When Adlai Stevenson died in 1965, a guest in his home found the Desiderata near his bedside and discovered that Stevenson had planned to use it in his Christmas cards. Subsequently, the poem became widely known as having been found at Saint Paul's Church of Baltimore – but confusing the date of the church's foundation as the date of the text's authorship.

The text was widely distributed in poster form and in late 1971 and early 1972, Les Crane's spoken-word recording of Desiderata peaked at #8 on the Billboard chart and #6 on the UK Melody Maker's chart. The makers of the record assumed that the poem was too old to be in copyright, but the publicity surrounding the record led to clarification of Ehrmann's authorship and his family eventually receiving royalties."

Words to: Desiderata

Go placidly amid the noise and haste,

and remember what peace there may be in silence.

As far as possible without surrender

be on good terms with all persons.

Speak your truth quietly and clearly;

and listen to others,

even the dull and the ignorant;

they too have their story.

Avoid loud and aggressive persons,

they are vexations to the spirit.

If you compare yourself with others,

you may become vain or bitter;

for always there will be greater and lesser persons than yourself.
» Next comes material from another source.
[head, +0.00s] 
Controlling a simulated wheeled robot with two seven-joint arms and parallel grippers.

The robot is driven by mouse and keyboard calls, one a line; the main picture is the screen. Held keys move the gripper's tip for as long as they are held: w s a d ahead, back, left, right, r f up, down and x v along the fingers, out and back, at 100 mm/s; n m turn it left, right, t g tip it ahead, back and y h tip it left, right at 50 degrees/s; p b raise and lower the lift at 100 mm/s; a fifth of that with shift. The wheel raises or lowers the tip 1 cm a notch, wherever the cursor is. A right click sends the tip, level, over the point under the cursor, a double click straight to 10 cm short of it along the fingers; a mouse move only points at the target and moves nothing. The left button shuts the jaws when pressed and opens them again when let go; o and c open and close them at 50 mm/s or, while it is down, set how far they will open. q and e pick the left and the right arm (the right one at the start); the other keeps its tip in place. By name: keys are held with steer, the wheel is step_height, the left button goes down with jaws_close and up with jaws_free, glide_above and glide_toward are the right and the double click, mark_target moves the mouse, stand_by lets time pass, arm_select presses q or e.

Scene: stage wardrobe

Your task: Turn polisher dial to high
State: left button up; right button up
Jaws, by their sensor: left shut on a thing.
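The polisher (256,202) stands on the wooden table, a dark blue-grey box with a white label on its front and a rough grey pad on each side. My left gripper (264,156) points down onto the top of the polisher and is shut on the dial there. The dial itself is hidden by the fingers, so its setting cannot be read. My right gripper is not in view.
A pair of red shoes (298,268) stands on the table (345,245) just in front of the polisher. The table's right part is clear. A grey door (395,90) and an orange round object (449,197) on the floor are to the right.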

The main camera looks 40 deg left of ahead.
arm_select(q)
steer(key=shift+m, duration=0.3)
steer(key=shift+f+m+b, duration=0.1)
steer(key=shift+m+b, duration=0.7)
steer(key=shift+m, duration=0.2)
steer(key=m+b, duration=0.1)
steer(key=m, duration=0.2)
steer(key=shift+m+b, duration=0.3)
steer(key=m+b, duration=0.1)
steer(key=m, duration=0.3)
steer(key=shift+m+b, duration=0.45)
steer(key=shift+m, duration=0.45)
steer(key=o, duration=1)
Enjoy your achievements as well as your plans.

Keep interested in your own career, however humble;

it is a real possession in the changing fortunes of time.
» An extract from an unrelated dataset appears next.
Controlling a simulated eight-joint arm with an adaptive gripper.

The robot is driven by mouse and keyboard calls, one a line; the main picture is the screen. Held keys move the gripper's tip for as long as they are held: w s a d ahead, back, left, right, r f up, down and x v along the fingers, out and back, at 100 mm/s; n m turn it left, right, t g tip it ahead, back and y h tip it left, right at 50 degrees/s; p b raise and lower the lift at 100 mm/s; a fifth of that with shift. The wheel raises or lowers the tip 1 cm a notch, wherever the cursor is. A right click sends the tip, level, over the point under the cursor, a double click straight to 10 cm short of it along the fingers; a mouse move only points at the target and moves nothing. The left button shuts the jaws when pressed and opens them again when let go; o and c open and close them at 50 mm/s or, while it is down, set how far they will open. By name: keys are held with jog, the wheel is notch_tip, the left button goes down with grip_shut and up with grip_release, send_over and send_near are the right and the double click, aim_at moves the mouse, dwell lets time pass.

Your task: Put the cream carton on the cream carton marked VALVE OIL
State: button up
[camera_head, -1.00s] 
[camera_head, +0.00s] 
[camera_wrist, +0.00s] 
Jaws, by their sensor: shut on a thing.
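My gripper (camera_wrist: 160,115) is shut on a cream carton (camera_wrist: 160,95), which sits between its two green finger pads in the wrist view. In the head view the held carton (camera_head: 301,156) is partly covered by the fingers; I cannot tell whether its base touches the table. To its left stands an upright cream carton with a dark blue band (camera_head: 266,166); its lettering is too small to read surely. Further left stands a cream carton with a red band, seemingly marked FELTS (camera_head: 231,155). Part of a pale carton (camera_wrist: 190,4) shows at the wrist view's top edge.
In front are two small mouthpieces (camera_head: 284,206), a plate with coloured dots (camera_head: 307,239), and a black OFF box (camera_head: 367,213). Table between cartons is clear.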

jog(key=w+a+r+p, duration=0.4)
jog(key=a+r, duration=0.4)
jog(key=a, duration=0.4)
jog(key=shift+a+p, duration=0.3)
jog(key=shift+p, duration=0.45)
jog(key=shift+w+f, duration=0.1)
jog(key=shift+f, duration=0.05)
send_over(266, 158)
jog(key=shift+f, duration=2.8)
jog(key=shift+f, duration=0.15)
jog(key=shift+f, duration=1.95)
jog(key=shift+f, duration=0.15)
Exercise caution in your business affairs;

for the world is full of trickery.

But let this not blind you to what virtue there is;

many persons strive for high ideals;

and everywhere life is full of heroism.

Be yourself.

Especially, do not feign affection.

Neither be cynical about love;

for in the face of all aridity and disenchantment

it is as perennial as the grass.

Take kindly the counsel of the years,

gracefully surrendering the things of youth.

Nurture strength of spirit to shield you in sudden misfortune.
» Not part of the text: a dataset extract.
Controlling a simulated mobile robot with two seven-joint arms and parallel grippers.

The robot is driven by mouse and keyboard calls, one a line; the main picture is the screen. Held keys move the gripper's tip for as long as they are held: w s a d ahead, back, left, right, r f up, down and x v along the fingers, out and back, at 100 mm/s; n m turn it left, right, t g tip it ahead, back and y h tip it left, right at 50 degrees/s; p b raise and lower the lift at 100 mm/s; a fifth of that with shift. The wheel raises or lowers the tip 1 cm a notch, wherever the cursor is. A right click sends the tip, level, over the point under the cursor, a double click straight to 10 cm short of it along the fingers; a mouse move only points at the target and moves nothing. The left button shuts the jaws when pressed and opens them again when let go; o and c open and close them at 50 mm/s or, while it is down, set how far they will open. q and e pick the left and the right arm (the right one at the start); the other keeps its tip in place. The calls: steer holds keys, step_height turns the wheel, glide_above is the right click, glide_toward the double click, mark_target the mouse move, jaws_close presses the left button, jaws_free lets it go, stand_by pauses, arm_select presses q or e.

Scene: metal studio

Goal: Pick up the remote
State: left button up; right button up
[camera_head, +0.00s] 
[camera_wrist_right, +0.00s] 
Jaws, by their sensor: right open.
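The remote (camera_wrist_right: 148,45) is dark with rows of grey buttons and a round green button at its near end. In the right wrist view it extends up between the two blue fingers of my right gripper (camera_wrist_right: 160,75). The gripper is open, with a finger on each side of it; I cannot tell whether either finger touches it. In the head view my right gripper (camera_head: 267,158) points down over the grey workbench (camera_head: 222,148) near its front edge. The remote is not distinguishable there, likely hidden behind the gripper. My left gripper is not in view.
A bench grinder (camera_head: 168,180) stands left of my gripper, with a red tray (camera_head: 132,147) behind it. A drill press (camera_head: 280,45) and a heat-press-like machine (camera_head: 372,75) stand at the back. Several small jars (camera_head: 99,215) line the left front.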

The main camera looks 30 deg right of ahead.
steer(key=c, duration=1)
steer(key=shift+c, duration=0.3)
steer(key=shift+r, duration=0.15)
But do not distress yourself with dark imaginings.

Many fears are born of fatigue and loneliness.

Beyond a wholesome discipline,

be gentle with yourself.

You are a child of the universe,

no less than the trees and the stars;

you have a right to be here.

And whether or not it is clear to you,

no doubt the universe is unfolding as it should.

Therefore be at peace with God,

whatever you conceive Him to be,

and whatever your labors and aspirations,

in the noisy confusion of life keep peace with your soul.

With all its sham, drudgery, and broken dreams,

it is still a beautiful world.

Be cheerful.

Strive to be happy.

Lastly is a poem I first heard in grade school from the famous author, Rudyard Kipling:  "If -"


The Wikipedia says: ""If—" is a poem written in 1895 by British Nobel laureate Rudyard Kipling. It was first published in the "Brother Square Toes" chapter of Rewards and Fairies, Kipling's 1910 collection of short stories and poems.

Like William Ernest Henley's "Invictus", it is a memorable evocation of Victorian stoicism and the "stiff upper lip" that popular culture has made into a traditional British virtue. Its status is confirmed both by the number of parodies it has inspired, and by the widespread popularity it still enjoys amongst Britons. It is often voted Britain's favourite poem.

The poem's line, "If you can meet with Triumph and Disaster and treat those two impostors just the same" is written on the wall of the Centre Court players' entrance at the British tennis tournament, Wimbledon, and the entire poem was read in a promotional video for the Wimbledon 2008 gentleman's final by Roger Federer and Rafael Nadal."


If you can keep your head when all about you

Are losing theirs and blaming it on you;

If you can trust yourself when all men doubt you,

But make allowance for their doubting too:

If you can wait and not be tired by waiting,

Or being lied about, don’t deal in lies,

Or being hated, don’t give way to hating,

And yet don’t look too good, nor talk too wise;

If you can dream—and not make dreams your master;

If you can think—and not make thoughts your aim,

If you can meet with Triumph and Disaster

And treat those two impostors just the same:

If you can bear to hear the truth you’ve spoken

Twisted by knaves to make a trap for fools,

Or watch the things you gave your life to, broken,

And stoop and build ’em up with worn-out tools;

If you can make one heap of all your winnings

And risk it on one turn of pitch-and-toss,

And lose, and start again at your beginnings

And never breathe a word about your loss:

If you can force your heart and nerve and sinew

To serve your turn long after they are gone,

And so hold on when there is nothing in you

Except the Will which says to them: "Hold on!"

If you can talk with crowds and keep your virtue,

Or walk with Kings—nor lose the common touch,

If neither foes nor loving friends can hurt you,

If all men count with you, but none too much:

If you can fill the unforgiving minute

With sixty seconds’ worth of distance run,

Yours is the Earth and everything that’s in it,

And—which is more—you’ll be a Man, my son!